**DATA PROVIDED:**

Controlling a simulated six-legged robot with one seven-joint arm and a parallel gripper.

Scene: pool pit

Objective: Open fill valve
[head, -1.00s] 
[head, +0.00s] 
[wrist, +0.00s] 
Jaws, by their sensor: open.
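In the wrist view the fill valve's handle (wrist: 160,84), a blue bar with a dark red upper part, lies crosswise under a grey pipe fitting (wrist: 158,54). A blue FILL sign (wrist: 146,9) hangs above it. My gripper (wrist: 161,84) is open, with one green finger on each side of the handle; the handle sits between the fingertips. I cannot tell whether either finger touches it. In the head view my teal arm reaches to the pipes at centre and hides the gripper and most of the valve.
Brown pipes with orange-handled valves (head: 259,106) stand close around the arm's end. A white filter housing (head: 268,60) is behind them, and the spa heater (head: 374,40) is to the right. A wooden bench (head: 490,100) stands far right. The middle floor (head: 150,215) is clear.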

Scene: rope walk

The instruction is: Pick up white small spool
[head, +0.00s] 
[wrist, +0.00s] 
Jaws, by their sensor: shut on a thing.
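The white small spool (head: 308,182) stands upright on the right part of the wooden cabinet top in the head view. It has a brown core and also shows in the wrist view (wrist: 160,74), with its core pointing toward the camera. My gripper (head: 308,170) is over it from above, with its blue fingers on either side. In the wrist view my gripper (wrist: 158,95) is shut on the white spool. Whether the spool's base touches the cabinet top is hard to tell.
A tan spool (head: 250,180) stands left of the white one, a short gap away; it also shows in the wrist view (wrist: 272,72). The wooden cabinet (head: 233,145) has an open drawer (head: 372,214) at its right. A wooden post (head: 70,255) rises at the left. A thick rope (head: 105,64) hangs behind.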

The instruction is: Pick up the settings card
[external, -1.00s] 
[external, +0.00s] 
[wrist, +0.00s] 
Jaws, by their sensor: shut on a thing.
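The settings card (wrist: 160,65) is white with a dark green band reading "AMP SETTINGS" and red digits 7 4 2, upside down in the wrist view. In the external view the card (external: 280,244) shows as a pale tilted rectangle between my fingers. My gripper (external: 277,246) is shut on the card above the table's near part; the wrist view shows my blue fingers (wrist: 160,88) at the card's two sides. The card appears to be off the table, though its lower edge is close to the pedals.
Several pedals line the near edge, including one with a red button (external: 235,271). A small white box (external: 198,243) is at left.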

**PROMPT:** Check the data for the word "Pick" and pull out the lines that have it.

**TASK ANSWER:**
The instruction is: Pick up white small spool
The instruction is: Pick up the settings card

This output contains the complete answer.